An angel falls. A warrior rises.
Set several centuries in the future, the abandoned Alita (Rosa Salazar) is found in the scrapyard of Iron City by Ido (Christoph Waltz), a compassionate cyber-doctor who realizes that somewhere in this abandoned cyborg shell is the heart and soul of a young woman with an extraordinary past. As Alita learns to navigate her new life and the treacherous streets of Iron City, Ido tries to shield her from her mysterious history while her street-smart new friend Hugo (Keean Johnson) offers instead to help trigger her memories. A growing affection develops between the two as she battles other machines who are empowered with skills. It is then that Alita discovers she has extraordinary fighting abilities that could be used to save the friends and family she’s grown to love. Determined to uncover the truth behind her origin, Alita sets out on a journey that will lead her to take on the injustices of this dark, corrupt world, and discover that one young woman can change the world in which she lives.

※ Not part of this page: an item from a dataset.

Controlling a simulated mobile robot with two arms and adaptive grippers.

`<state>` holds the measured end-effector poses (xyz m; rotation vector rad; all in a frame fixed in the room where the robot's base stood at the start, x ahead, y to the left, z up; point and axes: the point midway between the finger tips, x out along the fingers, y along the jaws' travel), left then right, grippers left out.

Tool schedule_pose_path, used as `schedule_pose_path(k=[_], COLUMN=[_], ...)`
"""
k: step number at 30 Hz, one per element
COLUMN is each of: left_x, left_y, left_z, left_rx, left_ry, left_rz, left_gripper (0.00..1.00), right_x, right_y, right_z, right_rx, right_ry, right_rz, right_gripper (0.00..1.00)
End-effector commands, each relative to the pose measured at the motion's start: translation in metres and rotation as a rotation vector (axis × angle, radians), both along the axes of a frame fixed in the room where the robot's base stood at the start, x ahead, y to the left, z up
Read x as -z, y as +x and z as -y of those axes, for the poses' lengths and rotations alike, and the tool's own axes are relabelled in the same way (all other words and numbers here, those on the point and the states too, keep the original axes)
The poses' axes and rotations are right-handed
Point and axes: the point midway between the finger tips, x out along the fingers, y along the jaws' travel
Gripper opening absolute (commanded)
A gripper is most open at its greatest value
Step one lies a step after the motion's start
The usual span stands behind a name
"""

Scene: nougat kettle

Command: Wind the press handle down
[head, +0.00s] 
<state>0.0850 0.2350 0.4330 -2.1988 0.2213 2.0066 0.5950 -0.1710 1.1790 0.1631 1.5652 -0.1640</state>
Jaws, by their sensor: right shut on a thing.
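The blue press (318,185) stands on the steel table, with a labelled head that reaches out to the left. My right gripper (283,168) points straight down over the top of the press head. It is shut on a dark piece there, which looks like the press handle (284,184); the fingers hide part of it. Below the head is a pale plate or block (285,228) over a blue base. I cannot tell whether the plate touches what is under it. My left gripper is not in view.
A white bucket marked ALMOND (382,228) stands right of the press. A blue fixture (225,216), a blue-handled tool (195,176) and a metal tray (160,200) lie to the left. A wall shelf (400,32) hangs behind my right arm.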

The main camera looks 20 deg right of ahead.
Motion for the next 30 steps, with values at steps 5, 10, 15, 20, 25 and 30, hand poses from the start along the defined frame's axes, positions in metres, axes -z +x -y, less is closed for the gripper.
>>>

“Alita: Battle Angel” is an American cyberpunk action film based on Yukito Kishiro’s manga “Gunnm”, also known as Battle Angel Alita. The manga was originally brought to James Cameron’s attention by filmmaker Guillermo del Toro, and Cameron immediately became enamoured with the concept. And the end product had us smitten.
Yes, the movie looks great, with gorgeous and uncluttered visuals, intriguing action and just enough character work to provide hope that it’s not just empty spectacle. Mind you, it has no A-list stars (all due respect to Jennifer Connelly, Christoph Waltz and Mahershala Ali), is based on a cult anime and is the kind of “a world unlike you’ve ever seen” new-to-cinemas fantasy.
It’s safe to say that director Robert Rodriguez may have crafted the first unmissable blockbuster of 2019. The movie is filled with immersive and emotional ride and one that makes great use of the 3D format especially in the Motorball game sequences – a must-not-miss!
Also, we HAVE to mention the excellent job done on Rosa Salazar’s cyborg as its powerful avenging angel. Her photo real CG performance is amazingly nuanced. Alita will bring you through a wild ride that offers kick-a** action, an immersive virtual world and a surprising amount of emotional weight. Everything rests on you loving the character of Alita. It’ll be surprising as to how the animated characters in the movie had more heart than the living ones. She manages to ooze out a kick-a** character with plenty of attitudes but a heart full of love. She’ll give you her heart (literally!)
Just a few minus points as we did not obtain the infinite feel of the main villain, Nova, who just appears every now and then through Ali’s portrayal of Vector. Also, Connelly’s part was underutilised and the romance was a cliché – nothing has changed despite it blossoming between a human and a cyborg. And most importantly, the fact that the movie left me wanting more!
Surpassing it all, everything about Alita made us fall in love with it. Sure, it has your usual blockbuster structure, but even the most cynical moviegoers should find themselves enamoured with the big heart this film has. This is definitely a theatrical experience movie.
Given the amount of time the project has spent in development, and the involvement of Cameron as a producer, it shouldn’t come as much of a surprise the film has the potential to be great. Although the same genre of film followed a grim path in the cinematic world like “Jupiter Ascending”, “Valerian and the City of a Thousand Planets” and “Mortal Engines”, “Alita: Battle Angel” is the exception to the rule.